The red star was positioned on the very day that the Anti-fascist State Council for the National Liberation of Croatia returned Rijeka to its rightful place, as a city of Croatia. Rijeka, along with a huge amount of Croatian territory including Dalmatia and Istria had previously been ceded to Italy during World War II by the Independent State of Croatia (NDH).
The NDH was a puppet state of Nazi Germany and fascist Italy and one of the most-lethal regimes of the 20th century. Between 1941 and 1945 they established 22 concentration camps within the paltry territory their fascist masters allowed them to keep. The regime targeted Serbs, Jews and Roma as part of a large-scale campaign of genocide, as well as anti-fascist or dissident Croats and Muslims. Although concentration camps were originally invented by the British in Africa during the Second Boer War (1899 – 1902), the Second World War was the first time such camps were expressly built as death camps. The Independent State of Croatia (NDH) is the only state in the world to have ever had concentration camps just for children. They were located in Jastrebarsko and Sisak.
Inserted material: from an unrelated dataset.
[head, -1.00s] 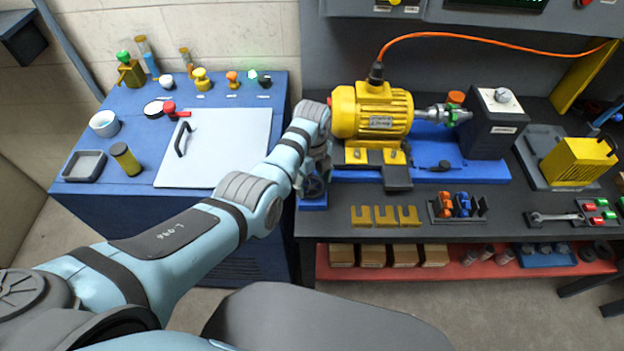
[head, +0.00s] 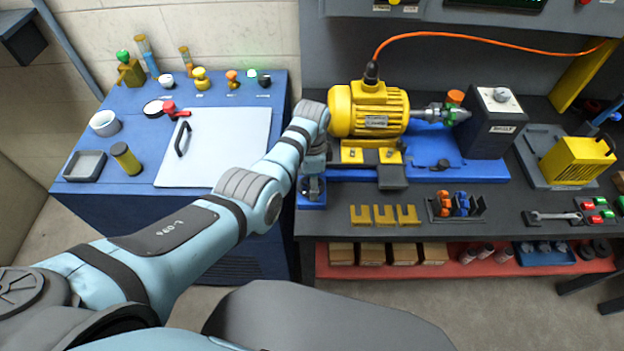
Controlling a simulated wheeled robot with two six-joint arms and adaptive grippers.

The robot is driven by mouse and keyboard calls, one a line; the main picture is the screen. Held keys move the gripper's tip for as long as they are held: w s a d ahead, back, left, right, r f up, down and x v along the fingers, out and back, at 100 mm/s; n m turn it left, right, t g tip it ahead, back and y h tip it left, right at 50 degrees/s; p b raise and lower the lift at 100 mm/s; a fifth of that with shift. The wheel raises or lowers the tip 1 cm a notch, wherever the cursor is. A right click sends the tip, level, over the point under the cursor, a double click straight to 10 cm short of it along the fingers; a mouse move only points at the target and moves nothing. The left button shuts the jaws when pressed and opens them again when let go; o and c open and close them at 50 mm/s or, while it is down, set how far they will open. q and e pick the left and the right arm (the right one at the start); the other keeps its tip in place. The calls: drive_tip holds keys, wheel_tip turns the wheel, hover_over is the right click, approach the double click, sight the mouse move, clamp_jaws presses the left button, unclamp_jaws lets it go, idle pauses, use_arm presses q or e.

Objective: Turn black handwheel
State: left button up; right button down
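My left arm reaches in from the left to the left end of the yellow motor (head: 368,108). My left gripper (head: 312,184) points down over a small blue block (head: 311,204) at the left edge of the blue motor base (head: 455,158). The black handwheel cannot be made out clearly. The spot on the small blue block is covered by the wrist and gripper. The fingers are small and dark there, so I cannot tell whether they are open, shut or touching a wheel. My right gripper is not in view.
An orange cable (head: 480,36) runs from the motor to the upper right. Yellow slotted plates (head: 384,215) and a small rack (head: 455,207) lie in front of the motor. A blue cabinet (head: 90,190) with a pale lid (head: 225,130) stands at the left.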

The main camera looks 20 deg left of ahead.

Rijeka’s red star art installation is part of the city’s programme for its designated year as European Capital of Culture. An essential element of Capital of Culture is the celebration of diversity. In Rijeka today, people of many different ethnicities and religions co-exist peacefully. Such a situation would never have been possible nor permitted under fascist rule.
The multi-ethnic and multi-cultural aspects of life in Rijeka today can be traced back to the day that the Anti-fascist State Council for the National Liberation of Croatia returned Rijeka to Croatia and subsequently created a state for all Croatians. It is therefore understandable that the city and its residents should wish to commemorate its liberation and return to Croatia in this way. The red star was the symbol on the flag of the Anti-fascist State Council for the National Liberation of Croatia.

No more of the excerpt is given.